(Set exercise) Copy out, from the entries below, each line holding the string "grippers".

(Records from a data source)
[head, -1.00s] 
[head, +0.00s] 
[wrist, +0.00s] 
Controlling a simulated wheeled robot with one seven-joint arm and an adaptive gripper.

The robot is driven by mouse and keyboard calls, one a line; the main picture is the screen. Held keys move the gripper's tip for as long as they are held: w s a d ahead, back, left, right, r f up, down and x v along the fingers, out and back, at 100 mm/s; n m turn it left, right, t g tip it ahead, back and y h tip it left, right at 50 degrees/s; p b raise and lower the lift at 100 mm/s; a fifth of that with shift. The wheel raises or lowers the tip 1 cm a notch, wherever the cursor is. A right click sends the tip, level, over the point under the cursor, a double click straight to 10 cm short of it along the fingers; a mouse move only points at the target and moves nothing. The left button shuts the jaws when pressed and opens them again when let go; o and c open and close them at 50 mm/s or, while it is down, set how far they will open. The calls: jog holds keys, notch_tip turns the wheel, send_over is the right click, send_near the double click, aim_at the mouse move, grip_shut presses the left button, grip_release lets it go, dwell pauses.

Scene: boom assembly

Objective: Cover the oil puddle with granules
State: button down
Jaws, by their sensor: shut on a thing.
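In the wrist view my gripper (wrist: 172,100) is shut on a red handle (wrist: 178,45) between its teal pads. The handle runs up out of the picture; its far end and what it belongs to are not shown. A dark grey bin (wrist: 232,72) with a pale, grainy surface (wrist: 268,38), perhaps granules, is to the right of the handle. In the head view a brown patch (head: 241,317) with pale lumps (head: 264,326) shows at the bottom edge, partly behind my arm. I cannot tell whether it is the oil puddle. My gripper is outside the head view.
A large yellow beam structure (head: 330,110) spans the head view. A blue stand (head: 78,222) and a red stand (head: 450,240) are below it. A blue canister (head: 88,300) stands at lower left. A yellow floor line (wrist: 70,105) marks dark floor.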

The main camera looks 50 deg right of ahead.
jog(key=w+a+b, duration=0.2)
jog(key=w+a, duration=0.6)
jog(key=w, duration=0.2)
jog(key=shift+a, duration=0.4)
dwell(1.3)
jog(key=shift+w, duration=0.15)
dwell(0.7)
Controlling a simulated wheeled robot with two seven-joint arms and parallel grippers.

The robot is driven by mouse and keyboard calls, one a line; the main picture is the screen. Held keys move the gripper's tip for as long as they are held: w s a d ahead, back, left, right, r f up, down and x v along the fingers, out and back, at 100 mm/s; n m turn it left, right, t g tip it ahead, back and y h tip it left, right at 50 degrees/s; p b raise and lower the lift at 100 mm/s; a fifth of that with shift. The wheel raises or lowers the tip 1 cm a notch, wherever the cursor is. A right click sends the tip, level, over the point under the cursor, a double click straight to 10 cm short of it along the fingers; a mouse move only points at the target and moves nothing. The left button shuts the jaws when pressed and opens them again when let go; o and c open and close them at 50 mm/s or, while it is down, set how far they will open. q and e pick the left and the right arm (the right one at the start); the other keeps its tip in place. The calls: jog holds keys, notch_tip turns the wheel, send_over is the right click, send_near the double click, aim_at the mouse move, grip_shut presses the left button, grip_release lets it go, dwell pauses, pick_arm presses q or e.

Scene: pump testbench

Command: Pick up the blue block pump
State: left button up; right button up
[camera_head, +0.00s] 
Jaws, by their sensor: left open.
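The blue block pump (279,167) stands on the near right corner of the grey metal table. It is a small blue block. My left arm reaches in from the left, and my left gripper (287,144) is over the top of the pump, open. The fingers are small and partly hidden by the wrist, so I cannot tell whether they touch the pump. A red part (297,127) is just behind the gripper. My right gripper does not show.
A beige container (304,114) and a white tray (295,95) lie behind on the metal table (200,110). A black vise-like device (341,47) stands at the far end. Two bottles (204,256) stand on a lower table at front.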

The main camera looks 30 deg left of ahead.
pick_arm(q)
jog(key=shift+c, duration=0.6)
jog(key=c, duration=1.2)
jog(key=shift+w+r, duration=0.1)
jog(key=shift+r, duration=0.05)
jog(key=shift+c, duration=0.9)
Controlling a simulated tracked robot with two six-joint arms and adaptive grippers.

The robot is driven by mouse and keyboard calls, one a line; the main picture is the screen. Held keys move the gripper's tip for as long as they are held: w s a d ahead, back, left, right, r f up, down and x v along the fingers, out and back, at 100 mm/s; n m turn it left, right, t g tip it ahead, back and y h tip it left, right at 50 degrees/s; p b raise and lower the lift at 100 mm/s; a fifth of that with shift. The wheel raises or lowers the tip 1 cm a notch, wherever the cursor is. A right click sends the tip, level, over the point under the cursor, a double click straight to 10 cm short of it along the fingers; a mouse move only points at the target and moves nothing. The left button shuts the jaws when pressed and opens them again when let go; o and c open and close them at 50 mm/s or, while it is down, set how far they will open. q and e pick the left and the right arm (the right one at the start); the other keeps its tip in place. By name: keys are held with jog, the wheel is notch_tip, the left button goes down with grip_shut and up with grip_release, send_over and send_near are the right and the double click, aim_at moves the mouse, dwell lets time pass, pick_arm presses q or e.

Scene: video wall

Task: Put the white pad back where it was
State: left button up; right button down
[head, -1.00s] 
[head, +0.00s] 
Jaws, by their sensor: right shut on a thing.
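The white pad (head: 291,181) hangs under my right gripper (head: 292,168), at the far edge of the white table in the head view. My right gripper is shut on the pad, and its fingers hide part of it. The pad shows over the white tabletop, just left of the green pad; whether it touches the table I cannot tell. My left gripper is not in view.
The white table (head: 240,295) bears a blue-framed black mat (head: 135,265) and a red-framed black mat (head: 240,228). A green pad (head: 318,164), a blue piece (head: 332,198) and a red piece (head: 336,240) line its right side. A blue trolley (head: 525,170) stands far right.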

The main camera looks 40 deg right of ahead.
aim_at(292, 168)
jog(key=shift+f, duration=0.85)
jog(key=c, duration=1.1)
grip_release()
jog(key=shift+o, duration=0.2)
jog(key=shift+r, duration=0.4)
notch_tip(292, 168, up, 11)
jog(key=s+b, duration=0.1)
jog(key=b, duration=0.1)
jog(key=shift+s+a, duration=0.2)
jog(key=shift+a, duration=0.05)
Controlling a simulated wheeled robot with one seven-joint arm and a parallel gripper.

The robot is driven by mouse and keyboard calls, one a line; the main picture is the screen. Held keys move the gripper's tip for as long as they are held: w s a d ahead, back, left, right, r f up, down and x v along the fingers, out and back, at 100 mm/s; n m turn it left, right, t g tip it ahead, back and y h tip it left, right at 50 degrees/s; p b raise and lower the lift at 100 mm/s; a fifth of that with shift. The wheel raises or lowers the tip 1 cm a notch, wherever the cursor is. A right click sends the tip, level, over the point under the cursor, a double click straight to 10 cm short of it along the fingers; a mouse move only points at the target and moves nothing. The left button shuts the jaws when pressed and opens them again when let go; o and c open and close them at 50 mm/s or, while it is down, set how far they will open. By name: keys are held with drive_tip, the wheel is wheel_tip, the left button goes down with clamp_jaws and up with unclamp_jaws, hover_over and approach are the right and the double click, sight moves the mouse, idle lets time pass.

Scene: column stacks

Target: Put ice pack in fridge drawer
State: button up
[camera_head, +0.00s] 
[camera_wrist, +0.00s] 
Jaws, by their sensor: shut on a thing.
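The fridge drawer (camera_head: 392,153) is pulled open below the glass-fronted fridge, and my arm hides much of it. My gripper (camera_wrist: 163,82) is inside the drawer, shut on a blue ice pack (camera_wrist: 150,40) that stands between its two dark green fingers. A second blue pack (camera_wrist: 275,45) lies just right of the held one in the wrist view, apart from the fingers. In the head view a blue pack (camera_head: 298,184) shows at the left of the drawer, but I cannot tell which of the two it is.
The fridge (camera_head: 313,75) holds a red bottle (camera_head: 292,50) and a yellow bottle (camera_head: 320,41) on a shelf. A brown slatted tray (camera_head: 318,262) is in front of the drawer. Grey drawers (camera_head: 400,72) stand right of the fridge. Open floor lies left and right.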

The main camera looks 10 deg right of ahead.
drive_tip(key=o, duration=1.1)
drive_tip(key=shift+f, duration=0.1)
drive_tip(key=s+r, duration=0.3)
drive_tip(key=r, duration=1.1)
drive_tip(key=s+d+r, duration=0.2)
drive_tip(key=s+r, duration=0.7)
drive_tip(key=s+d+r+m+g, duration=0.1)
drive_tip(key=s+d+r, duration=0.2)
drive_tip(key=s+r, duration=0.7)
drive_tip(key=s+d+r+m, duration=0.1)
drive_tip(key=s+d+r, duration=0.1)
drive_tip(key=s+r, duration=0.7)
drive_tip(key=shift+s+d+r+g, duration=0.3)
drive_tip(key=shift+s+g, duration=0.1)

(Exercise solution)
Controlling a simulated wheeled robot with two seven-joint arms and parallel grippers.
Controlling a simulated tracked robot with two six-joint arms and adaptive grippers.

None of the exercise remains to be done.